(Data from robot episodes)
•••

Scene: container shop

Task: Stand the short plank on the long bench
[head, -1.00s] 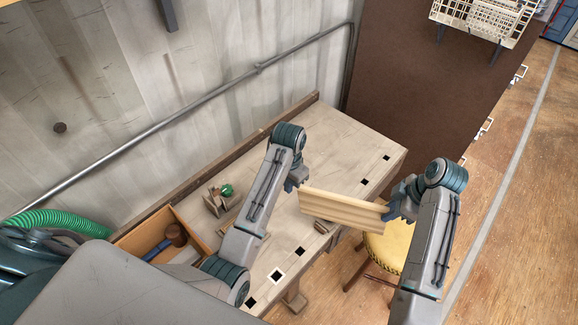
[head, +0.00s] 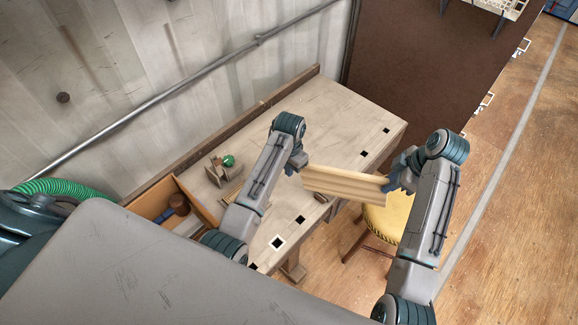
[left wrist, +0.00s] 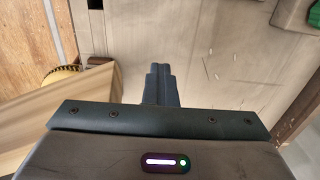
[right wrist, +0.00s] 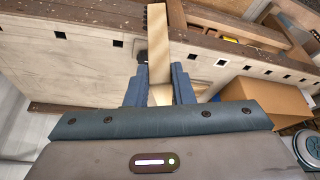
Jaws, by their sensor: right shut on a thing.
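The short plank (head: 343,182) is a pale wooden board held up by my right gripper (head: 398,177) at its right end. In the head view it appears over the front edge of the long bench (head: 325,115). In the right wrist view the plank (right wrist: 158,50) lies between the two fingers (right wrist: 160,88). My left gripper (head: 297,163) is near the plank's left end. Its fingers (left wrist: 161,85) are together in the left wrist view, with nothing visible between them. The plank (left wrist: 55,125) passes beside it, at left.
A wooden clamp-like tool with a green knob (head: 228,161) stands on the bench. A yellow stool (head: 385,222) stands by the bench front. The bench's far right is clear.

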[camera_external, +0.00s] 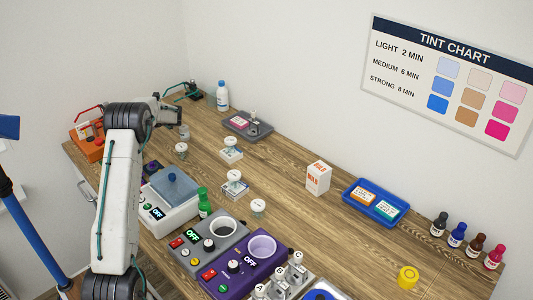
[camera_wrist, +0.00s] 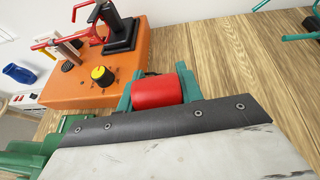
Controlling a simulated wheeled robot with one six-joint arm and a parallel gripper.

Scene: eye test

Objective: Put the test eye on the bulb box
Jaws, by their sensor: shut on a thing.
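The bulb box (camera_external: 318,178), a small white carton with orange lettering, stands upright on the wooden bench right of centre. Its top is bare. In the external view my arm reaches over the left end of the bench, far from the box; its fingertips cannot be made out there. In the wrist view my gripper (camera_wrist: 155,92) has teal jaws, closed on the two sides of a red rounded block. This may be the test eye, but I cannot tell for sure. The bulb box is not in the wrist view.
An orange device (camera_wrist: 75,85) with a yellow knob (camera_wrist: 102,75) is close beside the held block. A blue tray (camera_external: 352,198) with two cards lies right of the bulb box. A grey tray (camera_external: 237,129) lies behind. Control boxes (camera_external: 213,247) fill the front.

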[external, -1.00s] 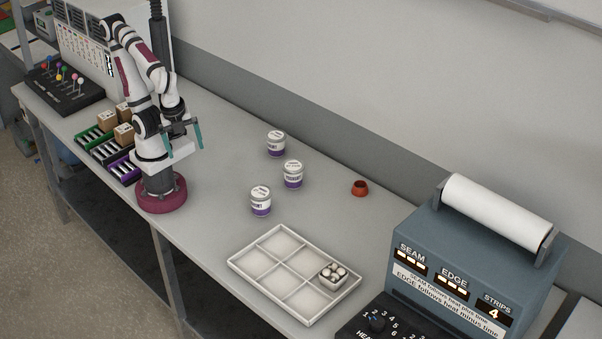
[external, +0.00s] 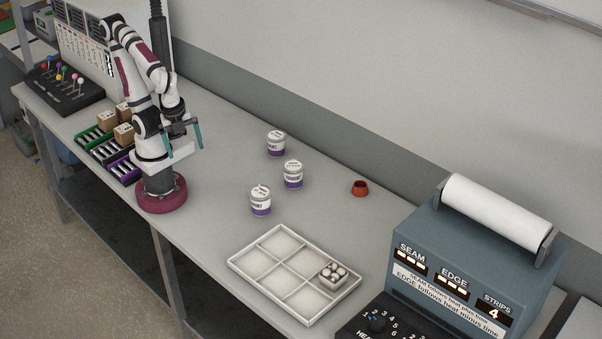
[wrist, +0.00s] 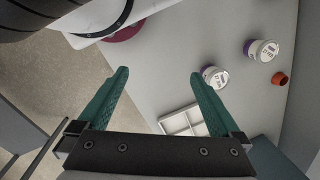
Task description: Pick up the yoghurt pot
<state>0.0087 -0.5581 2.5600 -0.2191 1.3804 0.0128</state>
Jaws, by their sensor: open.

•••

● What is required:
Every entry above needs to be retyped exactly; drop the pictures.

● Answer to the exercise:
Scene: container shop

Task: Stand the short plank on the long bench
[head, -1.00s] 
[head, +0.00s] 
[left wrist, +0.00s] 
[right wrist, +0.00s] 
Jaws, by their sensor: right shut on a thing.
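The short plank (head: 343,182) is a pale wooden board held up by my right gripper (head: 398,177) at its right end. In the head view it appears over the front edge of the long bench (head: 325,115). In the right wrist view the plank (right wrist: 158,50) lies between the two fingers (right wrist: 160,88). My left gripper (head: 297,163) is near the plank's left end. Its fingers (left wrist: 161,85) are together in the left wrist view, with nothing visible between them. The plank (left wrist: 55,125) passes beside it, at left.
A wooden clamp-like tool with a green knob (head: 228,161) stands on the bench. A yellow stool (head: 385,222) stands by the bench front. The bench's far right is clear.

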[camera_external, +0.00s] 
[camera_wrist, +0.00s] 
Controlling a simulated wheeled robot with one six-joint arm and a parallel gripper.

Scene: eye test

Objective: Put the test eye on the bulb box
Jaws, by their sensor: shut on a thing.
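The bulb box (camera_external: 318,178), a small white carton with orange lettering, stands upright on the wooden bench right of centre. Its top is bare. In the external view my arm reaches over the left end of the bench, far from the box; its fingertips cannot be made out there. In the wrist view my gripper (camera_wrist: 155,92) has teal jaws, closed on the two sides of a red rounded block. This may be the test eye, but I cannot tell for sure. The bulb box is not in the wrist view.
An orange device (camera_wrist: 75,85) with a yellow knob (camera_wrist: 102,75) is close beside the held block. A blue tray (camera_external: 352,198) with two cards lies right of the bulb box. A grey tray (camera_external: 237,129) lies behind. Control boxes (camera_external: 213,247) fill the front.

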[external, -1.00s] 
[external, +0.00s] 
[wrist, +0.00s] 
Task description: Pick up the yoghurt pot
<state>0.0087 -0.5581 2.5600 -0.2191 1.3804 0.0128</state>
Jaws, by their sensor: open.

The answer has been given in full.